Factory class. Trains a model with sklearn.linear_model.Ridge.

Any arguments provided to the sklearn constructor can be provided as kwargs here.

fit(train_data, **kwargs)[source]
Parameters:
  • train_data (DataLoader) – Train data to use

  • kwargs – Arguments to feed to .fit method for sklearn

class captum._utils.models.linear_model.SGDLinearModel(**kwargs)[source]

Factory class. Construct a a LinearModel with the sgd_train_linear_model as the train method

Parameters:

kwargs – Arguments send to self._construct_model_params after self.fit is called. Please refer to that method for parameter documentation.

class captum._utils.models.linear_model.SGDLasso(**kwargs)[source]

Factory class to train a LinearModel with SGD (sgd_train_linear_model) whilst setting appropriate parameters to optimize for ridge regression loss. This optimizes L2 loss + alpha * L1 regularization.

Please note that with SGD it is not guaranteed that weights will converge to 0.

fit(train_data, **kwargs)[source]

Calls self.train_fn

class captum._utils.models.linear_model.SGDRidge(**kwargs)[source]

Factory class to train a LinearModel with SGD (sgd_train_linear_model) whilst setting appropriate parameters to optimize for ridge regression loss.

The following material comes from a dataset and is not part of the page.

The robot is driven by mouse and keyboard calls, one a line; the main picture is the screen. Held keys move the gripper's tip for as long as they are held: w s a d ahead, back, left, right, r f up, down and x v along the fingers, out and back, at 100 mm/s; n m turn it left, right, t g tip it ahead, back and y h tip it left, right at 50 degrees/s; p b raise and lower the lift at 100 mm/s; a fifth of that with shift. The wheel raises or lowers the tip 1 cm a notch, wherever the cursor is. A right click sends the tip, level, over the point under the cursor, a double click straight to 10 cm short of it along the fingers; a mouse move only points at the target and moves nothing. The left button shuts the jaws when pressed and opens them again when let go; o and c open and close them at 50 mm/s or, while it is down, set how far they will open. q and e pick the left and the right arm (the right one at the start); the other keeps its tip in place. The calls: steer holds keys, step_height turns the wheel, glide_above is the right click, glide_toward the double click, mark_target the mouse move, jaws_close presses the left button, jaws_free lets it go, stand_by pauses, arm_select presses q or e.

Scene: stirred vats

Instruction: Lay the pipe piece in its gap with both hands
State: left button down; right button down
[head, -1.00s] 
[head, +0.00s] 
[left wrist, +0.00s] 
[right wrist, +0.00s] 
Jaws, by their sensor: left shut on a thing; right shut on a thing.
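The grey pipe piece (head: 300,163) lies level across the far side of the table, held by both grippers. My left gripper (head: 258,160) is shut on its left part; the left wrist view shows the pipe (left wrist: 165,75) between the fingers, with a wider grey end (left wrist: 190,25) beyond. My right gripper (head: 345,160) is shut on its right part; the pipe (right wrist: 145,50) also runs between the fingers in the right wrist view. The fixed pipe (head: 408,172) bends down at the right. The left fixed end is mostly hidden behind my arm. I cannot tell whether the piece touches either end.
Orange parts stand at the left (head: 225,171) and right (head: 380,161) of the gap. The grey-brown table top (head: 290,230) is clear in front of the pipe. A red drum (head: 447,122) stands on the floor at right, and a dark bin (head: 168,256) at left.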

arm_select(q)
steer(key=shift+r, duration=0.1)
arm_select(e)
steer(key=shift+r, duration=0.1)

This optimizes L2 loss + alpha * L2 regularization.

fit(train_data, **kwargs)[source]

Calls self.train_fn

Baselines

class captum.attr.ProductBaselines(baseline_values)[source]

A Callable Baselines class that returns a sample from the Cartesian product of the inputs’ available baselines.

Parameters:

baseline_values (List or Dict) – A list or dict of lists containing the possible values for each feature. If a dict is provided, the keys can a string of the feature name and the values is a list of available baselines. The keys can also be a tuple of strings to group multiple features whose baselines are not independent to each other. If the key is a tuple, the value must be a list of tuples of the corresponding values.